[Start of SUPPLIED INFORMATION]

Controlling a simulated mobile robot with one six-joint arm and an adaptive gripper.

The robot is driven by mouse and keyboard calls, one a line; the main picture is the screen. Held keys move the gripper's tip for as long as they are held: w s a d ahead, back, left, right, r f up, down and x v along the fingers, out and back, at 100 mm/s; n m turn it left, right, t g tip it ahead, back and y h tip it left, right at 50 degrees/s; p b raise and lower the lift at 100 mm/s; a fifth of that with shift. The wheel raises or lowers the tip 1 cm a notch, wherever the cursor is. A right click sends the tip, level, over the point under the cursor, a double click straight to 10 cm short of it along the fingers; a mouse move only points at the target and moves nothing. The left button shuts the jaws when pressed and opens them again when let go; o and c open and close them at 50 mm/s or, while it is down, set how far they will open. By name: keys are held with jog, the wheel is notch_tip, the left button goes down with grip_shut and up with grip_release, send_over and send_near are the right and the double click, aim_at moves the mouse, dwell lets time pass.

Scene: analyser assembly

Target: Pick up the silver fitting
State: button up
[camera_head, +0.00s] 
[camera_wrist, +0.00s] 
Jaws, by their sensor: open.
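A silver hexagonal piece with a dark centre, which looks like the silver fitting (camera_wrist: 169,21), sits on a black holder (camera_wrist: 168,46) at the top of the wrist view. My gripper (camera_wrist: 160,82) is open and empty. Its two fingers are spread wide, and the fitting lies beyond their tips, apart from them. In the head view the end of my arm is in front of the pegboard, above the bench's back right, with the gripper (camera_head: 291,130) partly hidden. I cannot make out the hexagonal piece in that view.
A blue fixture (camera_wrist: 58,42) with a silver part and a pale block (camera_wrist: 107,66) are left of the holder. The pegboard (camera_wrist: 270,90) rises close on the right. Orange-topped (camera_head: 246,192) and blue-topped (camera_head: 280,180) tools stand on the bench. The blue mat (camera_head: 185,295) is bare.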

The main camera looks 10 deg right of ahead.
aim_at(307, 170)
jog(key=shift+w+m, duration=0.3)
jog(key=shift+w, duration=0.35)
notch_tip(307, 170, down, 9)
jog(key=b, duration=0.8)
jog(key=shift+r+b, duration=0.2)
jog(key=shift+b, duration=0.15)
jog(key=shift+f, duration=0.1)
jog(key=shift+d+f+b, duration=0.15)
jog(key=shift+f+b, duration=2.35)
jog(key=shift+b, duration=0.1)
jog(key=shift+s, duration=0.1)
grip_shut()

[End of SUPPLIED INFORMATION]

_EXERCISE_. Copy all lines from the listing that contain "robot".

_SOLUTION TO THIS PROBLEM_.
Controlling a simulated mobile robot with one six-joint arm and an adaptive gripper.
The robot is driven by mouse and keyboard calls, one a line; the main picture is the screen. Held keys move the gripper's tip for as long as they are held: w s a d ahead, back, left, right, r f up, down and x v along the fingers, out and back, at 100 mm/s; n m turn it left, right, t g tip it ahead, back and y h tip it left, right at 50 degrees/s; p b raise and lower the lift at 100 mm/s; a fifth of that with shift. The wheel raises or lowers the tip 1 cm a notch, wherever the cursor is. A right click sends the tip, level, over the point under the cursor, a double click straight to 10 cm short of it along the fingers; a mouse move only points at the target and moves nothing. The left button shuts the jaws when pressed and opens them again when let go; o and c open and close them at 50 mm/s or, while it is down, set how far they will open. By name: keys are held with jog, the wheel is notch_tip, the left button goes down with grip_shut and up with grip_release, send_over and send_near are the right and the double click, aim_at moves the mouse, dwell lets time pass.

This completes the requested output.